[GIVEN INSTRUCTION] Transcribe only part of the material below: the lines from the one containing "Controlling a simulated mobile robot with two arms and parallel" through the one containing "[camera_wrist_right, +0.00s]", inclusive, exactly as written.

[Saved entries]
==================================================

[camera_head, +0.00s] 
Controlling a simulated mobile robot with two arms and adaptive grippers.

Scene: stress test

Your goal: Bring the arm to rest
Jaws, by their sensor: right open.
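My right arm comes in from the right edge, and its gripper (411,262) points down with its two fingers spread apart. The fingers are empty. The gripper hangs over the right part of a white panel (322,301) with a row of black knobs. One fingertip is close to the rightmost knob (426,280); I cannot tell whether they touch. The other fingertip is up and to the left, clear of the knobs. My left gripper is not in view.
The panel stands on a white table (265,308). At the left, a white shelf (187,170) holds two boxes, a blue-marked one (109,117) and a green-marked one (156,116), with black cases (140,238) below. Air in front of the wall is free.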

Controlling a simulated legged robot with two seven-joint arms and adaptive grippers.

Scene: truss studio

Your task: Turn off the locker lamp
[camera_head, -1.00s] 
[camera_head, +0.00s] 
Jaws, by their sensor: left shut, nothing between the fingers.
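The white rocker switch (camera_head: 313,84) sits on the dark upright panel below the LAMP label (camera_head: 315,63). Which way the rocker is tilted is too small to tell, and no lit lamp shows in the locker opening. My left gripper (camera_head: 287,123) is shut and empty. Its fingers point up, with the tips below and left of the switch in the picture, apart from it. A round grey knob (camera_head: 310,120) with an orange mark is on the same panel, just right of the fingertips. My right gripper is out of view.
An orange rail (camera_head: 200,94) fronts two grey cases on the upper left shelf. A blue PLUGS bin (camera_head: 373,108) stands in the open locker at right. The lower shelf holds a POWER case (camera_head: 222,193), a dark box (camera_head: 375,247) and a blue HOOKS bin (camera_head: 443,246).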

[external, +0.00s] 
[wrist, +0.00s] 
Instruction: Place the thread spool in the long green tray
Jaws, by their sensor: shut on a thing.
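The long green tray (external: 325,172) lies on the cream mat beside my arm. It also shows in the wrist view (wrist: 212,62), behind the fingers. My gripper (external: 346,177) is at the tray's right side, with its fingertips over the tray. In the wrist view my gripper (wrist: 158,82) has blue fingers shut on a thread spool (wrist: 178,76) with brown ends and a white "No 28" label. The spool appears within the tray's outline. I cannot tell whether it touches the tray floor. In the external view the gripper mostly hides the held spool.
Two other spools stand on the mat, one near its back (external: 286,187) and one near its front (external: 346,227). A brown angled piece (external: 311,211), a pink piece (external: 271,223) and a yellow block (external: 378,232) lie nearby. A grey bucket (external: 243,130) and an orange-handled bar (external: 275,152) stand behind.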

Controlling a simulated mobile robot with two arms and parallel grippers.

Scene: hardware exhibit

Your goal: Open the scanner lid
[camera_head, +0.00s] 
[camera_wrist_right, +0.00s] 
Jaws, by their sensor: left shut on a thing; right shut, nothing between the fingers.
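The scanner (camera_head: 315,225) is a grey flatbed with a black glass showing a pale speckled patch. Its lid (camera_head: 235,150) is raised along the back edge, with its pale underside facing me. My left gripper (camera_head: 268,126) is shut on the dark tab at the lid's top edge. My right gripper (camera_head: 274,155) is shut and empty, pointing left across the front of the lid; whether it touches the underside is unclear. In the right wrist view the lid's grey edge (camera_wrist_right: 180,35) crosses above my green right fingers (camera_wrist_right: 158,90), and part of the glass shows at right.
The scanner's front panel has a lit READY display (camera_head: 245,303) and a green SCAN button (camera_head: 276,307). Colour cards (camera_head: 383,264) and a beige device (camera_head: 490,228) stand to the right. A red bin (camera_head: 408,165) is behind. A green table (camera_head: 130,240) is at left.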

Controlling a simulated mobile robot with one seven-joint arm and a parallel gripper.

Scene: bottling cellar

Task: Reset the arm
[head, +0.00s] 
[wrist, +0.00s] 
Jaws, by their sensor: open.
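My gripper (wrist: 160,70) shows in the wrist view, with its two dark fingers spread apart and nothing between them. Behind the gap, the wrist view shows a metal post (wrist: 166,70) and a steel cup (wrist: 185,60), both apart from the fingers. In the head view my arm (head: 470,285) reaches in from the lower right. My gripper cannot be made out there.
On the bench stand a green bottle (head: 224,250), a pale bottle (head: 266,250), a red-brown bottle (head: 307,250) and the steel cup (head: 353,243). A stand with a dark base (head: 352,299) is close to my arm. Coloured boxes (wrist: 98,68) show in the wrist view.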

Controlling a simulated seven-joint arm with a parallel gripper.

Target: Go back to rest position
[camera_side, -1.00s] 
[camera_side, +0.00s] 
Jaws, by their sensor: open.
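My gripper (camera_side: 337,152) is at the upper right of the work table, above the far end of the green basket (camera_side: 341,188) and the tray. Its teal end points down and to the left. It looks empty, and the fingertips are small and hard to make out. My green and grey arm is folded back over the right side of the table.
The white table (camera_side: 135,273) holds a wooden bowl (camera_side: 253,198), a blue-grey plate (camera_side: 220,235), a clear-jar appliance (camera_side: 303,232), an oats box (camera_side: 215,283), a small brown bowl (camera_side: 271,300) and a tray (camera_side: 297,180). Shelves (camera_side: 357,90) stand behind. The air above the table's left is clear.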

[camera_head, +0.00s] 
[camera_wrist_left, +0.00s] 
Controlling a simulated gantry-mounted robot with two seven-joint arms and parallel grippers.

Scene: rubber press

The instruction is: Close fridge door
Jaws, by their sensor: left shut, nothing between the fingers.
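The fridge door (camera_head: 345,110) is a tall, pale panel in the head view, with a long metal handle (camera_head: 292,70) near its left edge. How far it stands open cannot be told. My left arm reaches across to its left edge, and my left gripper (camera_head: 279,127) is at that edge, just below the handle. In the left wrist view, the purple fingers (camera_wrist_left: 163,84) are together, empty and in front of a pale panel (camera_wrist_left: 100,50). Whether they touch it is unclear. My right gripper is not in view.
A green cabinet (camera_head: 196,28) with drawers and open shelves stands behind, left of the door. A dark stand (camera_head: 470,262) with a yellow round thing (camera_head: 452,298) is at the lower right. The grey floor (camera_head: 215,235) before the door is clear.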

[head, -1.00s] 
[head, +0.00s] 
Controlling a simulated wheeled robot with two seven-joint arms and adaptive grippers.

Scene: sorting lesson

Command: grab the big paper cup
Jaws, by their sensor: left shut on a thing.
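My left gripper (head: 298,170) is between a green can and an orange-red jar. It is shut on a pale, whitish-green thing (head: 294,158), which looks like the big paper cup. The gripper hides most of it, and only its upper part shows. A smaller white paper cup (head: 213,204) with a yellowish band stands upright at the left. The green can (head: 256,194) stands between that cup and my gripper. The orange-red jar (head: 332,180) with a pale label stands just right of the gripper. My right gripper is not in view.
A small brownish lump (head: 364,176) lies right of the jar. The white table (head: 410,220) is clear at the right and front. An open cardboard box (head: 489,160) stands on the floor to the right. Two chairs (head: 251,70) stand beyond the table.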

==================================================

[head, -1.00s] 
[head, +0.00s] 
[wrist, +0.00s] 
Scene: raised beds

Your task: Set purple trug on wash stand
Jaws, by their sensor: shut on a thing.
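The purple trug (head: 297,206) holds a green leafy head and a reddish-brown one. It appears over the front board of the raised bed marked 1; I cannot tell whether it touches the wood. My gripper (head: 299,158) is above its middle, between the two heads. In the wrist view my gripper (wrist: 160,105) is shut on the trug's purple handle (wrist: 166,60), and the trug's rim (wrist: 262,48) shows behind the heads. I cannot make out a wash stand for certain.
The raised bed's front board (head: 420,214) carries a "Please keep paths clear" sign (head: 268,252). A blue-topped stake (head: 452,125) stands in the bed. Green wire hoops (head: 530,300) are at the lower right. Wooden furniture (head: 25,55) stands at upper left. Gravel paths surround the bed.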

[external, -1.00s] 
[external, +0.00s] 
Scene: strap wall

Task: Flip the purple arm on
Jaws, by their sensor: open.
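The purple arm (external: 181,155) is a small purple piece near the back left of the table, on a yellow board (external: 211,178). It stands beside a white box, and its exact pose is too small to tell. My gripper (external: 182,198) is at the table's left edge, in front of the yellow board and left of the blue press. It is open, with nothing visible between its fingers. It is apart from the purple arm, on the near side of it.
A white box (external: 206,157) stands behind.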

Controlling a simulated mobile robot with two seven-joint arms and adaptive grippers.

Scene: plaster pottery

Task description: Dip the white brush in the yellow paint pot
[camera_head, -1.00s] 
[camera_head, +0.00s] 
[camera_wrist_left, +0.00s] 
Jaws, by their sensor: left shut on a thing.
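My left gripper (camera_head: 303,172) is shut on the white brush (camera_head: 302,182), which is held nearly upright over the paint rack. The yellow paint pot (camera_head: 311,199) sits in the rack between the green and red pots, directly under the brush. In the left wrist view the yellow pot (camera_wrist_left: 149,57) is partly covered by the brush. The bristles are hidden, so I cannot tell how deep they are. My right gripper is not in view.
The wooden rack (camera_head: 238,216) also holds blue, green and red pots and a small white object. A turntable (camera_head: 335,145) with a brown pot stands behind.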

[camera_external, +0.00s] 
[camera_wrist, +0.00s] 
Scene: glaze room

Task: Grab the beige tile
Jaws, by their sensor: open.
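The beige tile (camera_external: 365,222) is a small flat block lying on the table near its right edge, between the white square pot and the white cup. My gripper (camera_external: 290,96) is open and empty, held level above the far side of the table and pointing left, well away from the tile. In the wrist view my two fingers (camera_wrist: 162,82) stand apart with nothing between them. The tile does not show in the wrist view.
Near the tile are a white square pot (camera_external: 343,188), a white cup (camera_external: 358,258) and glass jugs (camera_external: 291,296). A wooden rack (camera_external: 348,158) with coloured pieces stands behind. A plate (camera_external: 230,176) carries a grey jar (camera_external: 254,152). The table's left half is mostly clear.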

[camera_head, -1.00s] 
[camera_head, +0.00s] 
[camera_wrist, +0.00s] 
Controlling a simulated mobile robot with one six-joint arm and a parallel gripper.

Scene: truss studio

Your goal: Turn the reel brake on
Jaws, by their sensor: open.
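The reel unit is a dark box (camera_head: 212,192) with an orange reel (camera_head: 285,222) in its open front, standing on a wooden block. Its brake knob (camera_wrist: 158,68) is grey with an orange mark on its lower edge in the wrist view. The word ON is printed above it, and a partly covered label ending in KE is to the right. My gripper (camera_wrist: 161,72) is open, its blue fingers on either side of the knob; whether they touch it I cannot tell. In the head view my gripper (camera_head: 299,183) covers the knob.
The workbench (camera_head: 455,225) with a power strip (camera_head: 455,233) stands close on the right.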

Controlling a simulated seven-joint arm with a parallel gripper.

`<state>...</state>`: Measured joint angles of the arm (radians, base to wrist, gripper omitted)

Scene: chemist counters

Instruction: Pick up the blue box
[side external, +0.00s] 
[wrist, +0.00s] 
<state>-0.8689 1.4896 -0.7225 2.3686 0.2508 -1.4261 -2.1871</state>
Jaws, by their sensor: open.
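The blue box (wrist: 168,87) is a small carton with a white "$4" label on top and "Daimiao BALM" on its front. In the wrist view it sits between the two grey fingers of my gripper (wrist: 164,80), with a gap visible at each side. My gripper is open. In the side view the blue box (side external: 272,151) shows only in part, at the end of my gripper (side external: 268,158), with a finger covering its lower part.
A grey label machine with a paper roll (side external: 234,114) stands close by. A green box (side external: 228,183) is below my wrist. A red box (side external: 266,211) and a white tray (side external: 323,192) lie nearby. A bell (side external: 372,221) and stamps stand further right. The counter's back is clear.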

==================================================

[RESULT OF THE TASK]
Controlling a simulated mobile robot with two arms and parallel grippers.

Scene: hardware exhibit

Your goal: Open the scanner lid
[camera_head, +0.00s] 
[camera_wrist_right, +0.00s] 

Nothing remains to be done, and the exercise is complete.